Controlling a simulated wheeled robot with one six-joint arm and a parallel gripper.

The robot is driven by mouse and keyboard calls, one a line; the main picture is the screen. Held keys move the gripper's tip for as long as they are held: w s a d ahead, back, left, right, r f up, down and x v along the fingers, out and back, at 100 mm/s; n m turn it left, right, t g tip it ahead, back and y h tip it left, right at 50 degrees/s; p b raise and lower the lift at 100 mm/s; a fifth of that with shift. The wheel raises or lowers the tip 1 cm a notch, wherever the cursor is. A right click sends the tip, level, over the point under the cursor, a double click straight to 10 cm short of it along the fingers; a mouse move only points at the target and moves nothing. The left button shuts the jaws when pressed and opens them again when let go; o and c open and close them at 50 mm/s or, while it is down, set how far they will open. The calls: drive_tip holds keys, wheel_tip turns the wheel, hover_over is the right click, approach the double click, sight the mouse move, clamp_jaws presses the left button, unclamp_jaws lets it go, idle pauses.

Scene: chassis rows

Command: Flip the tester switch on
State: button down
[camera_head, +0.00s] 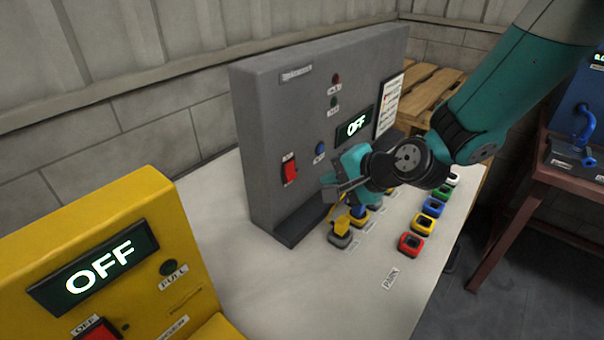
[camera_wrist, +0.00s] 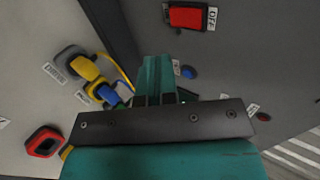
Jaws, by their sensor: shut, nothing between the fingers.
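The grey panel (camera_head: 262,120) stands upright on a pale bench, with a small label at its top. Its red rocker switch (camera_head: 290,169) is on the front face at lower left; it also shows at the top of the wrist view (camera_wrist: 189,17), beside a label reading OFF. The panel's lit display (camera_head: 356,124) reads OFF. A blue button (camera_head: 320,147) sits right of the switch. My gripper (camera_head: 328,189) is shut and empty in front of the panel, right of and below the switch, apart from it. Its fingers (camera_wrist: 158,77) are together in the wrist view.
A yellow box (camera_head: 150,240) at front left has its own OFF display and a partly cut-off red switch. Several coloured sockets, including a red one (camera_head: 411,244), stand on the bench (camera_head: 290,290). Yellow and blue plugs (camera_wrist: 87,70) with a cable lie below my gripper.

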- **Challenge**:
Reproduce each line word for word and drop the pictures.

- **Solution below**:
Controlling a simulated wheeled robot with one six-joint arm and a parallel gripper.

The robot is driven by mouse and keyboard calls, one a line; the main picture is the screen. Held keys move the gripper's tip for as long as they are held: w s a d ahead, back, left, right, r f up, down and x v along the fingers, out and back, at 100 mm/s; n m turn it left, right, t g tip it ahead, back and y h tip it left, right at 50 degrees/s; p b raise and lower the lift at 100 mm/s; a fifth of that with shift. The wheel raises or lowers the tip 1 cm a notch, wherever the cursor is. A right click sends the tip, level, over the point under the cursor, a double click straight to 10 cm short of it along the fingers; a mouse move only points at the target and moves nothing. The left button shuts the jaws when pressed and opens them again when let go; o and c open and close them at 50 mm/s or, while it is down, set how far they will open. The calls: drive_tip holds keys, wheel_tip turns the wheel, hover_over is the right click, approach the double click, sight the mouse move, clamp_jaws presses the left button, unclamp_jaws lets it go, idle pauses.

Scene: chassis rows

Command: Flip the tester switch on
State: button down
[camera_head, +0.00s] 
[camera_wrist, +0.00s] 
Jaws, by their sensor: shut, nothing between the fingers.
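The grey panel (camera_head: 262,120) stands upright on a pale bench, with a small label at its top. Its red rocker switch (camera_head: 290,169) is on the front face at lower left; it also shows at the top of the wrist view (camera_wrist: 189,17), beside a label reading OFF. The panel's lit display (camera_head: 356,124) reads OFF. A blue button (camera_head: 320,147) sits right of the switch. My gripper (camera_head: 328,189) is shut and empty in front of the panel, right of and below the switch, apart from it. Its fingers (camera_wrist: 158,77) are together in the wrist view.
A yellow box (camera_head: 150,240) at front left has its own OFF display and a partly cut-off red switch. Several coloured sockets, including a red one (camera_head: 411,244), stand on the bench (camera_head: 290,290). Yellow and blue plugs (camera_wrist: 87,70) with a cable lie below my gripper.

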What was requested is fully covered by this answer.